• Supplied material:
==*==
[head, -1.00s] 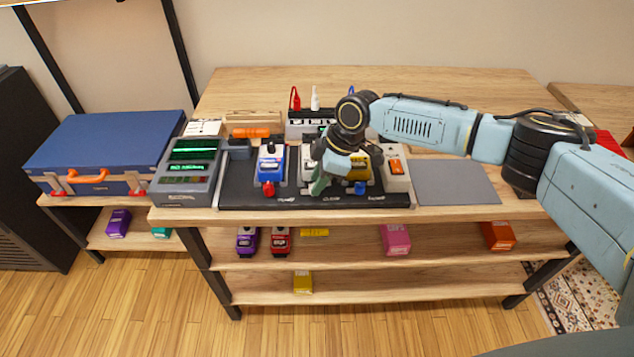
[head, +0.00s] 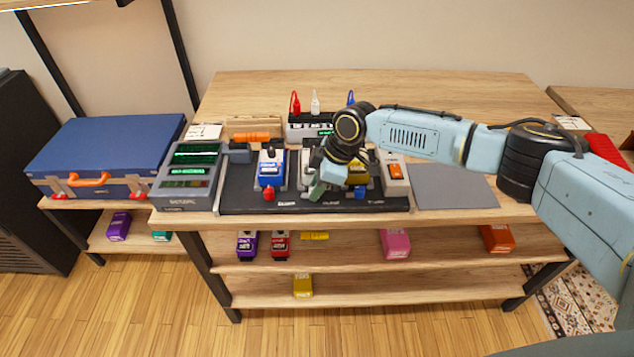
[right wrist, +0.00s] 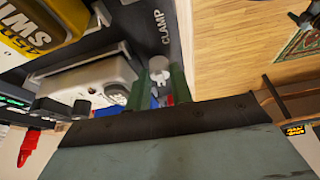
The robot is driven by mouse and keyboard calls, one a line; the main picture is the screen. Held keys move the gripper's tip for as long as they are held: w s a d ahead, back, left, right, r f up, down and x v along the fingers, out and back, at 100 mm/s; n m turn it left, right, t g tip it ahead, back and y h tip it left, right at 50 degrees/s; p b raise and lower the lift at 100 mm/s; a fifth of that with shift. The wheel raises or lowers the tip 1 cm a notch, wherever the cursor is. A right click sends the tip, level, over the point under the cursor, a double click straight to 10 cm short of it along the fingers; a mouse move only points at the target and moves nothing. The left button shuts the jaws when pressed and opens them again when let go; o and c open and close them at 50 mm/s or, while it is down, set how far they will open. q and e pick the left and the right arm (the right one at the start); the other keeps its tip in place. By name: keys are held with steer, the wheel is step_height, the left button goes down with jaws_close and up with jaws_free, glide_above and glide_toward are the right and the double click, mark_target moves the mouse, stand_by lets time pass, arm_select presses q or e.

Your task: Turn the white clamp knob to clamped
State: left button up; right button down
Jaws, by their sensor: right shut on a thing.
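The white clamp knob (right wrist: 158,64) sits between the two green fingers of my right gripper (right wrist: 159,76) in the right wrist view, beside the printed word CLAMP on the black board. My right gripper (head: 318,188) is shut on this knob at the board's front middle in the head view, where gripper and wrist hide the knob. The knob's exact turn angle cannot be told. The white pedal (right wrist: 85,82) behind it shows in the wrist view. The black board (head: 236,196) lies on the wooden bench. My left gripper is not in view.
A blue pedal (head: 271,170) with a red knob (head: 269,194) stands left of my gripper. A yellow pedal (head: 358,173) with a blue knob (head: 361,193) stands close on the right. A grey mat (head: 455,190) lies bare at right. A grey console (head: 188,176) stands at left.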

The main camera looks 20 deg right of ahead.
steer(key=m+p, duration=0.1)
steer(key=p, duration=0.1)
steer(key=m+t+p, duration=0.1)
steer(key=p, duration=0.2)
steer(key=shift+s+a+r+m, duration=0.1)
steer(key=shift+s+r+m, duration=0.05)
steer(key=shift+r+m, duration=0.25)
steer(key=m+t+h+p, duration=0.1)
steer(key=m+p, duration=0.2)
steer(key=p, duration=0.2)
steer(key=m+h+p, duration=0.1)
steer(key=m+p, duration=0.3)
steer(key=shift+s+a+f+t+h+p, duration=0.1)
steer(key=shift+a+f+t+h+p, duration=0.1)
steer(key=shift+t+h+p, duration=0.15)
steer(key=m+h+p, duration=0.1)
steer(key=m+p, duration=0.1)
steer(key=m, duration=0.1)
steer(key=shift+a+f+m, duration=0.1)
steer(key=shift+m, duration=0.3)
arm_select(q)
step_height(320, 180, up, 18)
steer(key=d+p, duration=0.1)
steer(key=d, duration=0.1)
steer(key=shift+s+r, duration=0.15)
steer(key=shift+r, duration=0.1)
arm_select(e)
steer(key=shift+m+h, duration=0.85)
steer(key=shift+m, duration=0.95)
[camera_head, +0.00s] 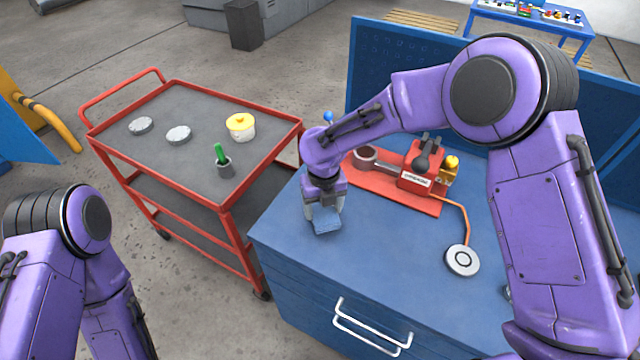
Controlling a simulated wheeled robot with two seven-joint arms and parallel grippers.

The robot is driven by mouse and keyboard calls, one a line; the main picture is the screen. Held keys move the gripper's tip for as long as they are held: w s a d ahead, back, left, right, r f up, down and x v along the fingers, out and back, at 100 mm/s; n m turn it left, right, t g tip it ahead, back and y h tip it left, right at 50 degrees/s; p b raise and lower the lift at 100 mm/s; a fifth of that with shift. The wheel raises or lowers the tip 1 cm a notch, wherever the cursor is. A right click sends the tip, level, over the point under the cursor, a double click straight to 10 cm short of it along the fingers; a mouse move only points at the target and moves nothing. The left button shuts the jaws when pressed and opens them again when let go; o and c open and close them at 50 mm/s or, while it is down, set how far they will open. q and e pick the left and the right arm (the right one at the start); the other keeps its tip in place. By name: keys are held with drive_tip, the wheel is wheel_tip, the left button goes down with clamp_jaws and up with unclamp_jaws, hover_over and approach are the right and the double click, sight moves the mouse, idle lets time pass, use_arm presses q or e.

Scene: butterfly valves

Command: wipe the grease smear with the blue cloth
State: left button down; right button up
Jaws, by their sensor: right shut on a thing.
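My right gripper (324,207) points down over the left part of the blue workbench top (300,248). It is shut on the blue cloth (327,225), a small folded piece that shows just below the fingers. The cloth is at or very close to the bench top; I cannot tell whether it touches. I cannot see a grease smear; the cloth or my arm may hide it. My left arm shows at the lower left, but its gripper is out of view.
An orange cable runs to a round silver disc (462,260) at the right.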

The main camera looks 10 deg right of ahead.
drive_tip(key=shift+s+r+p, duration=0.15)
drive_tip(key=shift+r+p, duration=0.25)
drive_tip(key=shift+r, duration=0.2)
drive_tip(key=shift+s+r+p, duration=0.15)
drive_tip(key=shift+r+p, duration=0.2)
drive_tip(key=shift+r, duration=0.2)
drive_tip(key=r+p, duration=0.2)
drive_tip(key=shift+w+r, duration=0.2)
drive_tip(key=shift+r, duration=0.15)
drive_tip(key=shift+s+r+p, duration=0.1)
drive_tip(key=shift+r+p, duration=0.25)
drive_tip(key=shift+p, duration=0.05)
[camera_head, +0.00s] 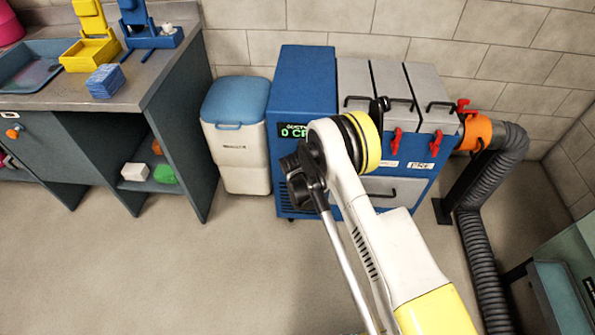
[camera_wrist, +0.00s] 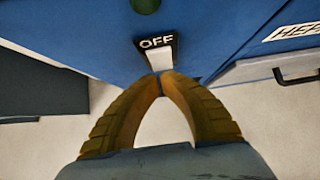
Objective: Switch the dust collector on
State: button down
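The dust collector (camera_head: 305,80) is a blue cabinet with grey front panels and a small display with green characters, partly hidden by my arm in the head view. In the wrist view its blue front (camera_wrist: 95,30) fills the top. A white switch (camera_wrist: 159,59) in a black plate marked OFF sits there. My gripper (camera_wrist: 163,76) is shut, its two curved yellow-brown fingers meeting at the tips and holding nothing. The tips are just below the switch in the picture; I cannot tell if they touch it. The head view does not show the fingertips clearly.
A dark green round part (camera_wrist: 146,5) is above the switch. A white bin with a blue lid (camera_head: 236,105) stands left of the collector. A black hose (camera_head: 475,240) runs down on the right. A workbench (camera_head: 150,75) is at left; floor in front is clear.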

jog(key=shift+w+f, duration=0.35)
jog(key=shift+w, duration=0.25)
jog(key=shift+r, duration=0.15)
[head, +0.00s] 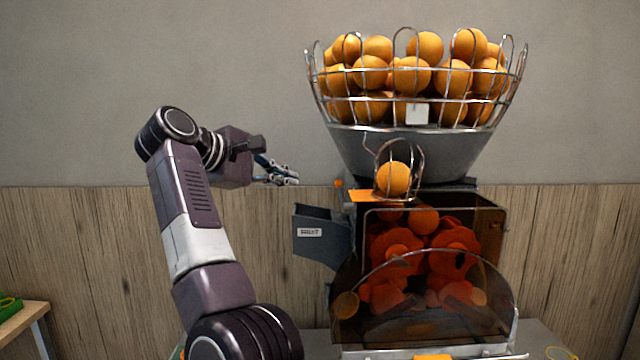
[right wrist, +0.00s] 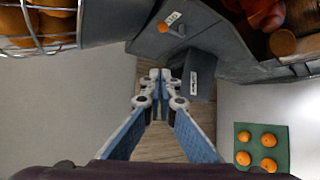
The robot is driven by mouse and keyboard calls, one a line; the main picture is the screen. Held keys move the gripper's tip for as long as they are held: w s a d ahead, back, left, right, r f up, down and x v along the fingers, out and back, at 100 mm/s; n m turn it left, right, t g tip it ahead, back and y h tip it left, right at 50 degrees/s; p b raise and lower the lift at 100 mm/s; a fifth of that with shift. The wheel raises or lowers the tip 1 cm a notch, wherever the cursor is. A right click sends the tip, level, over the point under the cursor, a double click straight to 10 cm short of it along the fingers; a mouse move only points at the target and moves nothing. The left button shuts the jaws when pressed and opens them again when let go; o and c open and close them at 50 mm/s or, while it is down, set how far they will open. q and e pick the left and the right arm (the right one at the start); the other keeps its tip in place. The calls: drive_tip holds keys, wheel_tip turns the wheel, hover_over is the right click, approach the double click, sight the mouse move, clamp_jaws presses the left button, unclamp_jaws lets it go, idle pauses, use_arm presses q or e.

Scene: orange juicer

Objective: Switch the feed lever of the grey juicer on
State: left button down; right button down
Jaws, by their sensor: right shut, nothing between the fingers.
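The grey juicer (head: 325,265) stands right of centre in the head view, with a wire basket of oranges on top. Its feed lever (head: 338,183) shows as a small orange knob on the left side, just under the hopper. In the right wrist view the lever (right wrist: 163,27) is orange, beside a small white label on the grey body. My right gripper (head: 292,179) is shut and empty, left of the lever with a gap between them. Its fingertips (right wrist: 160,75) meet below the lever in the right wrist view. My left gripper is out of view.
A grey chute (head: 318,247) with a white label juts from the juicer's left side, below my right gripper. The wire basket (head: 415,125) overhangs above. A green mat (right wrist: 281,135) with several oranges shows in the right wrist view.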

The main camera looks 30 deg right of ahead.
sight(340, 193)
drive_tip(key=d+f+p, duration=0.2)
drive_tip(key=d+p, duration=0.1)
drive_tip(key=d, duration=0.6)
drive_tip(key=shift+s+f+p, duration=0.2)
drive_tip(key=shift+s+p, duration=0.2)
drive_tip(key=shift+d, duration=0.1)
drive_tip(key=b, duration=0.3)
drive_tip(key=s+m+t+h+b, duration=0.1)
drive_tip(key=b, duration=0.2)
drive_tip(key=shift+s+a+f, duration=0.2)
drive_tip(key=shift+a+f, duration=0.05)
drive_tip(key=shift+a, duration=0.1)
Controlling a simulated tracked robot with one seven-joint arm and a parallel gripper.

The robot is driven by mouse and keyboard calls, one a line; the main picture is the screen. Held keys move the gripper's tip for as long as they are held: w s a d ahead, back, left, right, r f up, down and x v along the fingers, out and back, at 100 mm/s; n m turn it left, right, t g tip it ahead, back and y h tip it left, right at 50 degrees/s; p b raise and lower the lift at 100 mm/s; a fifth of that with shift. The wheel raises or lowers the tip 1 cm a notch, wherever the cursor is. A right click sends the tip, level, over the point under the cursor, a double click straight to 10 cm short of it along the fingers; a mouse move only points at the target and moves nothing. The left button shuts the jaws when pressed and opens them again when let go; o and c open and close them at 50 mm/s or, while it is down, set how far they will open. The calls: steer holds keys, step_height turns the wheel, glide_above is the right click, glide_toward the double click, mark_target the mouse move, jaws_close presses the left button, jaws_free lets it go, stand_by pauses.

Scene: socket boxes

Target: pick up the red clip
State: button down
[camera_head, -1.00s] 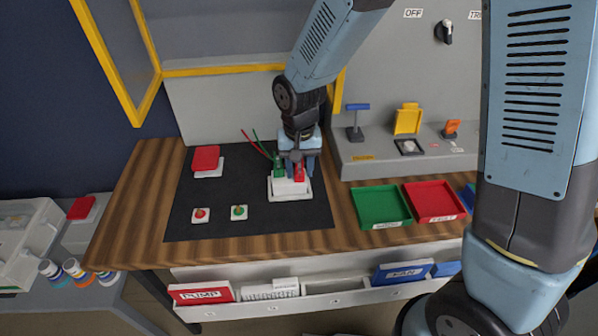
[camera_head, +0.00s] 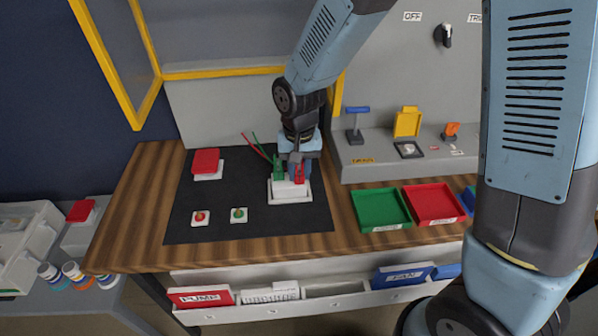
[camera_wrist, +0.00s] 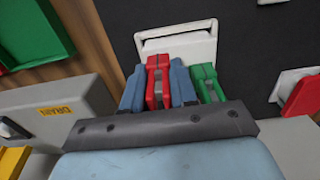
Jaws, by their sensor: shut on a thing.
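The red clip (camera_head: 299,174) stands at the right side of a white socket box (camera_head: 290,188) on the black mat. In the wrist view the red clip (camera_wrist: 158,80) sits between the two blue-grey fingers of my gripper (camera_wrist: 159,90), which are shut on it. A green clip (camera_head: 279,171) is beside it, outside the fingers; it also shows in the wrist view (camera_wrist: 207,84). I cannot tell whether the red clip still touches the box. My gripper in the head view (camera_head: 297,163) is directly above the box.
A green tray (camera_head: 380,220) and a red tray (camera_head: 434,215) stand right of the mat. Small boxes with a red knob (camera_head: 200,217) and a green knob (camera_head: 238,214), and a red-lidded box (camera_head: 206,161), are on the mat. A grey panel stands behind the trays.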

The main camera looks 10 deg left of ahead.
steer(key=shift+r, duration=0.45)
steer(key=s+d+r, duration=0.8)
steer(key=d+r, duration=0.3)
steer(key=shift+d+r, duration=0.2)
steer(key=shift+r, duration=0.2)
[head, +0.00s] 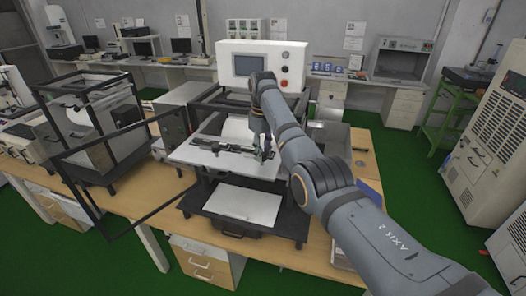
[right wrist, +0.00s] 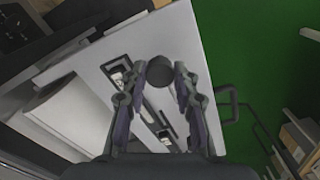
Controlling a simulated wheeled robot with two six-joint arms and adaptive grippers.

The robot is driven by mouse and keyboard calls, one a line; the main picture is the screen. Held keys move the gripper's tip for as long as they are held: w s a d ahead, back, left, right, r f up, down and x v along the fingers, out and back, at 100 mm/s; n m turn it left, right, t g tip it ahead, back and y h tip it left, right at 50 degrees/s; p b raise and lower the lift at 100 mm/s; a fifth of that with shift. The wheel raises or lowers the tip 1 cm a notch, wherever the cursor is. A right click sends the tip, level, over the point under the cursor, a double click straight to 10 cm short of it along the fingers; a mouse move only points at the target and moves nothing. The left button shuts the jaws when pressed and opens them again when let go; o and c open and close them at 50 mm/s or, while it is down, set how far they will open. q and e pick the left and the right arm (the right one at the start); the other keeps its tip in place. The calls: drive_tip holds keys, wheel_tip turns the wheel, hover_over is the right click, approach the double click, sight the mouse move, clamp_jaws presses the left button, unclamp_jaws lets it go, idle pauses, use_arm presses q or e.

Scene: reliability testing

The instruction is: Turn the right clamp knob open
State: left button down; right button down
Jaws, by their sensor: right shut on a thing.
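The right clamp knob (right wrist: 160,73) is a dark round knob on the light plate, seen in the right wrist view. My right gripper (right wrist: 161,78) is shut on it, with one finger on each side. In the head view my right gripper (head: 263,150) reaches down to the right end of the dark clamp bar (head: 213,144) on the light plate (head: 205,158), and the knob is hidden there. The knob's turn angle cannot be told. My left gripper is not in view.
A white control box (head: 262,58) with a screen and red button stands behind the plate. A black open frame (head: 125,165) stands to the left on the wooden table (head: 150,208). A metal bin (head: 330,137) is close on the right of my arm.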

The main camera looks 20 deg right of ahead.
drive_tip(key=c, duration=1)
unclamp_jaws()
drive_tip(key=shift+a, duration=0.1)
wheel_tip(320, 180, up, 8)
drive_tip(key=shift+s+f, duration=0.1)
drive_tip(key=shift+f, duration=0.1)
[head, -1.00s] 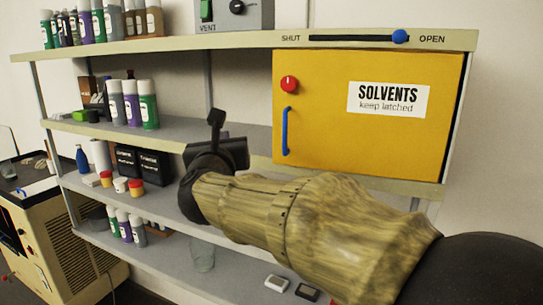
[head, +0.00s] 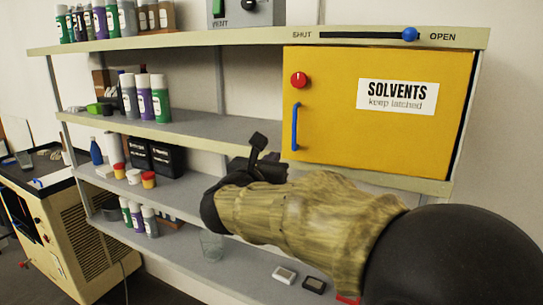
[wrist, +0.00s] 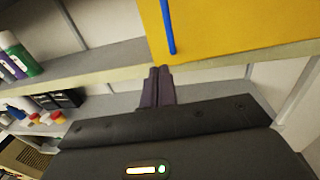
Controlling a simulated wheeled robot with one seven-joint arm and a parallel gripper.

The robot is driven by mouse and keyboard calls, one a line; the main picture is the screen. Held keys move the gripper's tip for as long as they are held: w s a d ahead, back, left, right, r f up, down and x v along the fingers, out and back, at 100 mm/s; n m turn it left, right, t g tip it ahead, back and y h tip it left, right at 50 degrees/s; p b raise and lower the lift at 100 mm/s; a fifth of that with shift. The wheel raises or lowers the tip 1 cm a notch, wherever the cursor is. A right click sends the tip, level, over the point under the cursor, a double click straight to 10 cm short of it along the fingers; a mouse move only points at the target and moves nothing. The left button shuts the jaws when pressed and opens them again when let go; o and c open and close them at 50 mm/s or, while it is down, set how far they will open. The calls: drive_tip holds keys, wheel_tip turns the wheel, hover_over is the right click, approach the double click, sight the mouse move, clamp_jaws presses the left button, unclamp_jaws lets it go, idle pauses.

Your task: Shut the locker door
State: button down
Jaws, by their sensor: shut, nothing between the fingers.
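The yellow locker door (head: 400,135) fills the upper right of the head view, with a "SOLVENTS keep latched" label (head: 397,97). It looks flat in its frame, but I cannot tell if it is fully flush. A blue vertical handle (head: 295,127) and a red knob (head: 299,80) are at its left side. Above it, a blue slider (head: 410,34) sits at the OPEN end. My gripper (head: 258,142) is shut and empty, left of and below the handle. In the wrist view its fingertips (wrist: 160,70) are just below the door (wrist: 240,25) and handle (wrist: 168,28), apart from the handle.
The shelf unit (head: 205,125) holds spray cans (head: 145,98), dark boxes (head: 160,158) and small jars (head: 148,180). A glass (head: 212,245) stands on the low shelf. A cream machine (head: 75,240) stands at the left. The shelf edge (wrist: 215,70) runs beneath the door.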

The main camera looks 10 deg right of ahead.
==*==
• Set task: Find each line in the records holding the string "Scene" and show it.

• Problem solution:
Scene: butterfly valves
Scene: orange juicer
Scene: socket boxes
Scene: reliability testing

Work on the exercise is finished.